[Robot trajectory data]
▽

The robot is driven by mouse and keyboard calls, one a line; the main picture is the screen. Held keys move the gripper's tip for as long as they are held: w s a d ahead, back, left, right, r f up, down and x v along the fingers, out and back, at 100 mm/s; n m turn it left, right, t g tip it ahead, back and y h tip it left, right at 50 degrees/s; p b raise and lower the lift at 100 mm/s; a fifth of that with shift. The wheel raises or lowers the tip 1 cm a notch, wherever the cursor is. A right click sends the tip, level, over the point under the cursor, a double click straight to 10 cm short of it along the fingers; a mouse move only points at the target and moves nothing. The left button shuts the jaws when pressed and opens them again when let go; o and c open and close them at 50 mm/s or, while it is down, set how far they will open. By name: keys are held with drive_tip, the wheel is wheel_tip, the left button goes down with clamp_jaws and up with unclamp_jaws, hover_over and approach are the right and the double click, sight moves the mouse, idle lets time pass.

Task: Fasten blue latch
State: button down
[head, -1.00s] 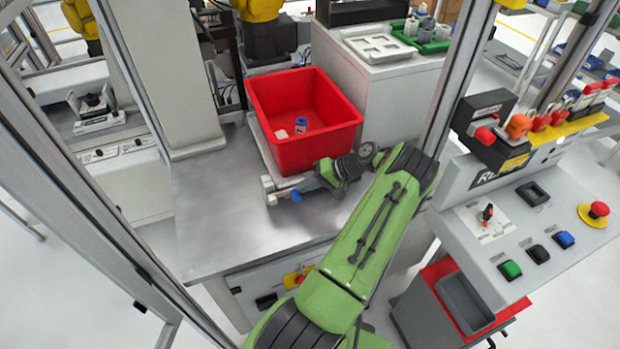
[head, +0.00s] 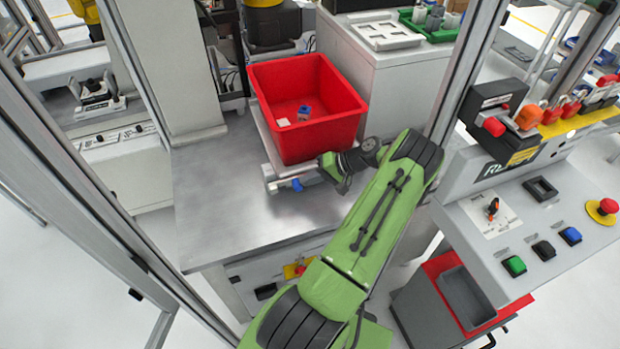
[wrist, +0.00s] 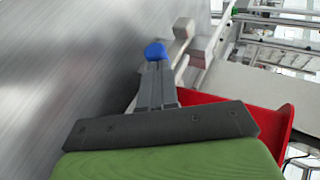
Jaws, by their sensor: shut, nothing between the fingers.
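The blue latch (head: 297,185) is on the near edge of the pale fixture (head: 268,160) under the red bin (head: 310,140). It also shows in the wrist view (wrist: 155,50), right at the tips of my fingers. My gripper (wrist: 157,66) is shut with nothing held. Its fingertips line up with the blue latch and look touching or very close; I cannot tell which. In the head view the dark wrist of my arm is just right of the latch, and the fingers are hard to make out there.
The red bin holds a small blue-topped item (head: 305,111) and a white piece (head: 283,122). The metal tabletop (head: 220,215) is clear left of and in front of the fixture. A frame post (head: 470,70) and a button panel (head: 530,225) stand to the right.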

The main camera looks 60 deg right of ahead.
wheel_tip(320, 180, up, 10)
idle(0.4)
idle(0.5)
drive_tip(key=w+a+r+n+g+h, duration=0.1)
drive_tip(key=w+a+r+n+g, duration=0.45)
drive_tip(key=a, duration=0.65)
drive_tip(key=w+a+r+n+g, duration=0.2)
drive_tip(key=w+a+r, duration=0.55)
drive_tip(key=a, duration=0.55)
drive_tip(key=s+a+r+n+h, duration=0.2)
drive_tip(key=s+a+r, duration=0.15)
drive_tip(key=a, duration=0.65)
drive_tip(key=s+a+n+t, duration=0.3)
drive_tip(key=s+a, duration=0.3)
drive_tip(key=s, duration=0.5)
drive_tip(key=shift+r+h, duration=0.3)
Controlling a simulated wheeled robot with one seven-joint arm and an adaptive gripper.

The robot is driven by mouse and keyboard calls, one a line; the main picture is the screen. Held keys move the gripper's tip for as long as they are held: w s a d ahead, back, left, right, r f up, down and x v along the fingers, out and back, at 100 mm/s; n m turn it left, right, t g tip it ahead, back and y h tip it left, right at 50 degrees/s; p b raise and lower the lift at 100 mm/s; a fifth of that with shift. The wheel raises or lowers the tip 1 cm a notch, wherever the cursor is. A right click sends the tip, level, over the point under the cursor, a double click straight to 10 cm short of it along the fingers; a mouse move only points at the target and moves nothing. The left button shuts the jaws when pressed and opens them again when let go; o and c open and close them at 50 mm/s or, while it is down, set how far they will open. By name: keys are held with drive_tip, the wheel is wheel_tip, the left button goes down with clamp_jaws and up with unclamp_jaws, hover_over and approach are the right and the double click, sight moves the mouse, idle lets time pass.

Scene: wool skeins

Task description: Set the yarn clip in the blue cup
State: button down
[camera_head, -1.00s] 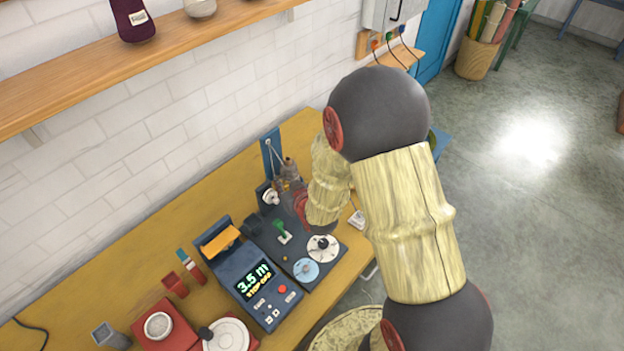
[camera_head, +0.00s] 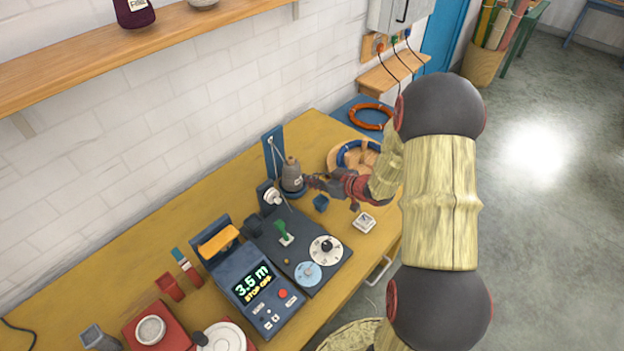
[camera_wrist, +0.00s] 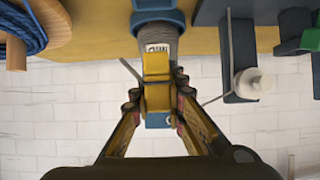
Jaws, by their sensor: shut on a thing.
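My gripper (camera_wrist: 155,98) is shut on a yellow piece (camera_wrist: 156,66), which looks like the yarn clip; it sits between the fingertips in the wrist view. In the head view my gripper (camera_head: 314,182) is just right of a grey labelled cone (camera_head: 291,172) standing in a dark blue base; the held piece cannot be made out there. The cone (camera_wrist: 156,44) is also behind the yellow piece in the wrist view; whether they touch I cannot tell. A small blue piece (camera_head: 321,203), possibly the blue cup, stands on the table below my gripper; its inside is not clear.
A dark console with dials (camera_head: 326,247) and a blue meter (camera_head: 257,283) reading 3.5 m stand left and front. A blue post (camera_head: 272,150) rises behind the cone.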

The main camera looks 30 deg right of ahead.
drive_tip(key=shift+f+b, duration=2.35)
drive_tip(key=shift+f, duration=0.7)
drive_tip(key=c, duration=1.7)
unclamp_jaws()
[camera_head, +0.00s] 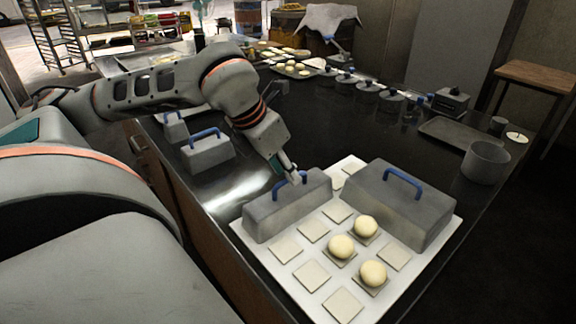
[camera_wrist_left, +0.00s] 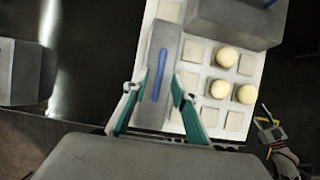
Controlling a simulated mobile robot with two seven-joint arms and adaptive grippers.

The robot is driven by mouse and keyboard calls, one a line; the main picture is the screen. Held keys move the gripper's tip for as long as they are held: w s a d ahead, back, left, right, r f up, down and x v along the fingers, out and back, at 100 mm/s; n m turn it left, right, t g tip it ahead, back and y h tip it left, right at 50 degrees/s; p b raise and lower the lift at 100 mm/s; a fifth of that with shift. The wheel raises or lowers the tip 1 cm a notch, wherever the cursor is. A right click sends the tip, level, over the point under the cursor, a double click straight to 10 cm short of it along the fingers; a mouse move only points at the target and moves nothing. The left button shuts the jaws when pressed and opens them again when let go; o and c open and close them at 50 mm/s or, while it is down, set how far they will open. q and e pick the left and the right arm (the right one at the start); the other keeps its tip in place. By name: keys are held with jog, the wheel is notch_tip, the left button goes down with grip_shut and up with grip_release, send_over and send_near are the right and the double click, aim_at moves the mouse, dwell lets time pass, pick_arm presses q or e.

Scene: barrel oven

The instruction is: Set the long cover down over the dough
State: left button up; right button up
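The long cover (camera_head: 287,207) is a narrow grey box with a blue handle, sitting along the left side of a pale tray (camera_head: 258,256); what is beneath it is hidden. My left gripper (camera_head: 291,178) is at its handle. In the left wrist view its teal fingers (camera_wrist_left: 160,88) stand apart on either side of the blue handle (camera_wrist_left: 160,74), with gaps visible. Three dough balls (camera_head: 341,246) sit uncovered on square pads right of the long cover. A gripper-like part (camera_wrist_left: 275,138), probably my right one, shows at the right edge of the left wrist view; its finger state is unclear.
A wider grey cover (camera_head: 410,205) with a blue handle stands on the tray's right side. Two smaller covers (camera_head: 207,153) (camera_head: 175,128) stand on the dark counter at left. A grey pot (camera_head: 485,163) and an empty tray (camera_head: 455,132) are at right.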

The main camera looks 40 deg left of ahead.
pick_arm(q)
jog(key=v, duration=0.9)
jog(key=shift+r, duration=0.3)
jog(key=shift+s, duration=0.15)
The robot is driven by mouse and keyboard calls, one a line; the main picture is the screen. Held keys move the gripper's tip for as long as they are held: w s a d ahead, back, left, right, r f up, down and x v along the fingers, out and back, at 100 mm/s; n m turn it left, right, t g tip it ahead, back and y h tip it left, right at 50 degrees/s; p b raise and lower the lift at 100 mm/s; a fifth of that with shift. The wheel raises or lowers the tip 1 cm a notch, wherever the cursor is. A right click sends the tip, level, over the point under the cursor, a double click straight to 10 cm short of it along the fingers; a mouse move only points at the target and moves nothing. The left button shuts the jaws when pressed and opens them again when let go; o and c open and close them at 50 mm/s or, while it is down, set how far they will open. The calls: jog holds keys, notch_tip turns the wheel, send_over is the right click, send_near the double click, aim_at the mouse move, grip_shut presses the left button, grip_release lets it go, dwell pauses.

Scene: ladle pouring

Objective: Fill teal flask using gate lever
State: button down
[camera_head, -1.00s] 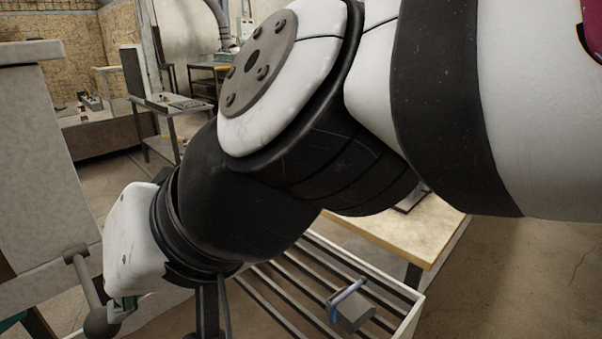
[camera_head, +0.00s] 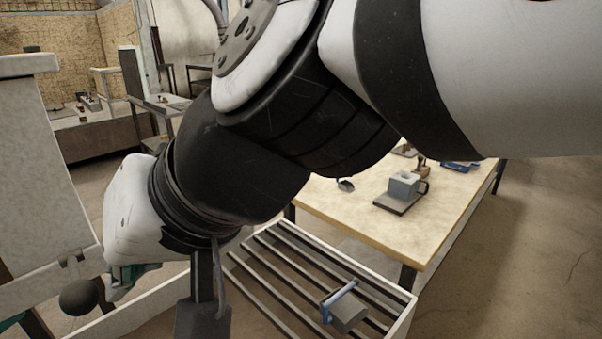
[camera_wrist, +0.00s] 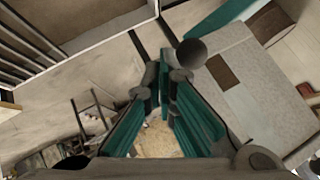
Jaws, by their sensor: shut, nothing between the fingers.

△

**Written task**
Excluding the pictures, reproduce every entry exactly as given.

**The answer**
The robot is driven by mouse and keyboard calls, one a line; the main picture is the screen. Held keys move the gripper's tip for as long as they are held: w s a d ahead, back, left, right, r f up, down and x v along the fingers, out and back, at 100 mm/s; n m turn it left, right, t g tip it ahead, back and y h tip it left, right at 50 degrees/s; p b raise and lower the lift at 100 mm/s; a fifth of that with shift. The wheel raises or lowers the tip 1 cm a notch, wherever the cursor is. A right click sends the tip, level, over the point under the cursor, a double click straight to 10 cm short of it along the fingers; a mouse move only points at the target and moves nothing. The left button shuts the jaws when pressed and opens them again when let go; o and c open and close them at 50 mm/s or, while it is down, set how far they will open. By name: keys are held with drive_tip, the wheel is wheel_tip, the left button goes down with clamp_jaws and up with unclamp_jaws, hover_over and approach are the right and the double click, sight moves the mouse, idle lets time pass.

Task: Fasten blue latch
State: button down
[head, -1.00s] 
[head, +0.00s] 
[wrist, +0.00s] 
Jaws, by their sensor: shut, nothing between the fingers.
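The blue latch (head: 297,185) is on the near edge of the pale fixture (head: 268,160) under the red bin (head: 310,140). It also shows in the wrist view (wrist: 155,50), right at the tips of my fingers. My gripper (wrist: 157,66) is shut with nothing held. Its fingertips line up with the blue latch and look touching or very close; I cannot tell which. In the head view the dark wrist of my arm is just right of the latch, and the fingers are hard to make out there.
The red bin holds a small blue-topped item (head: 305,111) and a white piece (head: 283,122). The metal tabletop (head: 220,215) is clear left of and in front of the fixture. A frame post (head: 470,70) and a button panel (head: 530,225) stand to the right.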

The main camera looks 60 deg right of ahead.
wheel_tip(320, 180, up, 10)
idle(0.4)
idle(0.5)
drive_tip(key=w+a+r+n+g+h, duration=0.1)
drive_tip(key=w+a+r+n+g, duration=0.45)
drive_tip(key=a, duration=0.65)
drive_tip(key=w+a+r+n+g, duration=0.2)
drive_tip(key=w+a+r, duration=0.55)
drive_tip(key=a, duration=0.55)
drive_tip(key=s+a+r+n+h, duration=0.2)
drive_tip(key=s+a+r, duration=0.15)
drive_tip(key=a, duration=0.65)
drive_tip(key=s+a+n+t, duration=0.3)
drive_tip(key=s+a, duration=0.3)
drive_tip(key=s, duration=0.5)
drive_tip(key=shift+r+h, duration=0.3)
Controlling a simulated wheeled robot with one seven-joint arm and an adaptive gripper.

The robot is driven by mouse and keyboard calls, one a line; the main picture is the screen. Held keys move the gripper's tip for as long as they are held: w s a d ahead, back, left, right, r f up, down and x v along the fingers, out and back, at 100 mm/s; n m turn it left, right, t g tip it ahead, back and y h tip it left, right at 50 degrees/s; p b raise and lower the lift at 100 mm/s; a fifth of that with shift. The wheel raises or lowers the tip 1 cm a notch, wherever the cursor is. A right click sends the tip, level, over the point under the cursor, a double click straight to 10 cm short of it along the fingers; a mouse move only points at the target and moves nothing. The left button shuts the jaws when pressed and opens them again when let go; o and c open and close them at 50 mm/s or, while it is down, set how far they will open. By name: keys are held with drive_tip, the wheel is wheel_tip, the left button goes down with clamp_jaws and up with unclamp_jaws, hover_over and approach are the right and the double click, sight moves the mouse, idle lets time pass.

Scene: wool skeins

Task description: Set the yarn clip in the blue cup
State: button down
[camera_head, -1.00s] 
[camera_head, +0.00s] 
[camera_wrist, +0.00s] 
Jaws, by their sensor: shut on a thing.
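My gripper (camera_wrist: 155,98) is shut on a yellow piece (camera_wrist: 156,66), which looks like the yarn clip; it sits between the fingertips in the wrist view. In the head view my gripper (camera_head: 314,182) is just right of a grey labelled cone (camera_head: 291,172) standing in a dark blue base; the held piece cannot be made out there. The cone (camera_wrist: 156,44) is also behind the yellow piece in the wrist view; whether they touch I cannot tell. A small blue piece (camera_head: 321,203), possibly the blue cup, stands on the table below my gripper; its inside is not clear.
A dark console with dials (camera_head: 326,247) and a blue meter (camera_head: 257,283) reading 3.5 m stand left and front. A blue post (camera_head: 272,150) rises behind the cone.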

The main camera looks 30 deg right of ahead.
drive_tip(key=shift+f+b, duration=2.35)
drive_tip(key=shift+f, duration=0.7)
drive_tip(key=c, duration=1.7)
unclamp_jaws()
[camera_head, +0.00s] 
[camera_wrist_left, +0.00s] 
Controlling a simulated mobile robot with two seven-joint arms and adaptive grippers.

The robot is driven by mouse and keyboard calls, one a line; the main picture is the screen. Held keys move the gripper's tip for as long as they are held: w s a d ahead, back, left, right, r f up, down and x v along the fingers, out and back, at 100 mm/s; n m turn it left, right, t g tip it ahead, back and y h tip it left, right at 50 degrees/s; p b raise and lower the lift at 100 mm/s; a fifth of that with shift. The wheel raises or lowers the tip 1 cm a notch, wherever the cursor is. A right click sends the tip, level, over the point under the cursor, a double click straight to 10 cm short of it along the fingers; a mouse move only points at the target and moves nothing. The left button shuts the jaws when pressed and opens them again when let go; o and c open and close them at 50 mm/s or, while it is down, set how far they will open. q and e pick the left and the right arm (the right one at the start); the other keeps its tip in place. By name: keys are held with jog, the wheel is notch_tip, the left button goes down with grip_shut and up with grip_release, send_over and send_near are the right and the double click, aim_at moves the mouse, dwell lets time pass, pick_arm presses q or e.

Scene: barrel oven

The instruction is: Set the long cover down over the dough
State: left button up; right button up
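The long cover (camera_head: 287,207) is a narrow grey box with a blue handle, sitting along the left side of a pale tray (camera_head: 258,256); what is beneath it is hidden. My left gripper (camera_head: 291,178) is at its handle. In the left wrist view its teal fingers (camera_wrist_left: 160,88) stand apart on either side of the blue handle (camera_wrist_left: 160,74), with gaps visible. Three dough balls (camera_head: 341,246) sit uncovered on square pads right of the long cover. A gripper-like part (camera_wrist_left: 275,138), probably my right one, shows at the right edge of the left wrist view; its finger state is unclear.
A wider grey cover (camera_head: 410,205) with a blue handle stands on the tray's right side. Two smaller covers (camera_head: 207,153) (camera_head: 175,128) stand on the dark counter at left. A grey pot (camera_head: 485,163) and an empty tray (camera_head: 455,132) are at right.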

The main camera looks 40 deg left of ahead.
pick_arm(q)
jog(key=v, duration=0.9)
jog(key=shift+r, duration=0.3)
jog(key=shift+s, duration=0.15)
The robot is driven by mouse and keyboard calls, one a line; the main picture is the screen. Held keys move the gripper's tip for as long as they are held: w s a d ahead, back, left, right, r f up, down and x v along the fingers, out and back, at 100 mm/s; n m turn it left, right, t g tip it ahead, back and y h tip it left, right at 50 degrees/s; p b raise and lower the lift at 100 mm/s; a fifth of that with shift. The wheel raises or lowers the tip 1 cm a notch, wherever the cursor is. A right click sends the tip, level, over the point under the cursor, a double click straight to 10 cm short of it along the fingers; a mouse move only points at the target and moves nothing. The left button shuts the jaws when pressed and opens them again when let go; o and c open and close them at 50 mm/s or, while it is down, set how far they will open. The calls: jog holds keys, notch_tip turns the wheel, send_over is the right click, send_near the double click, aim_at the mouse move, grip_shut presses the left button, grip_release lets it go, dwell pauses.

Scene: ladle pouring

Objective: Fill teal flask using gate lever
State: button down
[camera_head, -1.00s] 
[camera_head, +0.00s] 
[camera_wrist, +0.00s] 
Jaws, by their sensor: shut, nothing between the fingers.

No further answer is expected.